We can also illustrate seasonality using Autocorrelation (ACF) and Partial Autocorrelation (PACF) functions.

# Plot ACF and PACF to visualize seasonality patterns in magnitude data
acf(quakes_tsibble$mag, main="ACF of Earthquake Magnitudes")

pacf(quakes_tsibble$mag, main="PACF of Earthquake Magnitudes")

Insight Gathered:

The ACF and PACF plots demonstrate temporal dependencies, such as clustering effects or aftershock sequences, which could aid in understanding and predicting future seismic behavior. Together, these analyses provide a comprehensive view of the temporal dynamics in earthquake magnitudes.

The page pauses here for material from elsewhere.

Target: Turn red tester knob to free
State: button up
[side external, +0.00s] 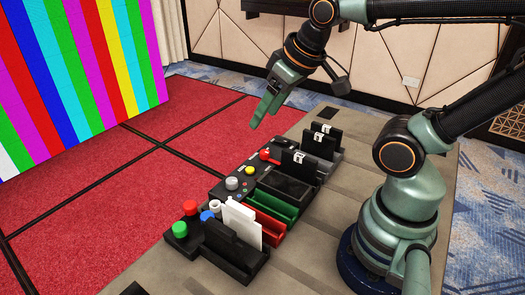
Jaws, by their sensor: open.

Interpretation: Together, these plots reveal both short-term relationships (via individual lags) and long-term seasonal patterns via recurring spikes. The presence of significant seasonal lags in both ACF and PACF suggests that the data likely follows a Seasonal ARMA process. This insight is critical for building appropriate models like SARIMA, which account for both seasonality and other time series components.

Conclusion

In this analysis, we successfully explored trends and seasonality in earthquake magnitudes over time. By converting time stamps into a usable format and creating a tsibble object for time series analysis, we detected both long-term trends using linear regression and potential seasonal patterns using smoothing techniques. The ACF/PACF plots further confirmed periodicity in earthquake magnitude patterns. Further investigation could involve exploring different regions or depth ranges to see if similar patterns hold across different subsets of the data.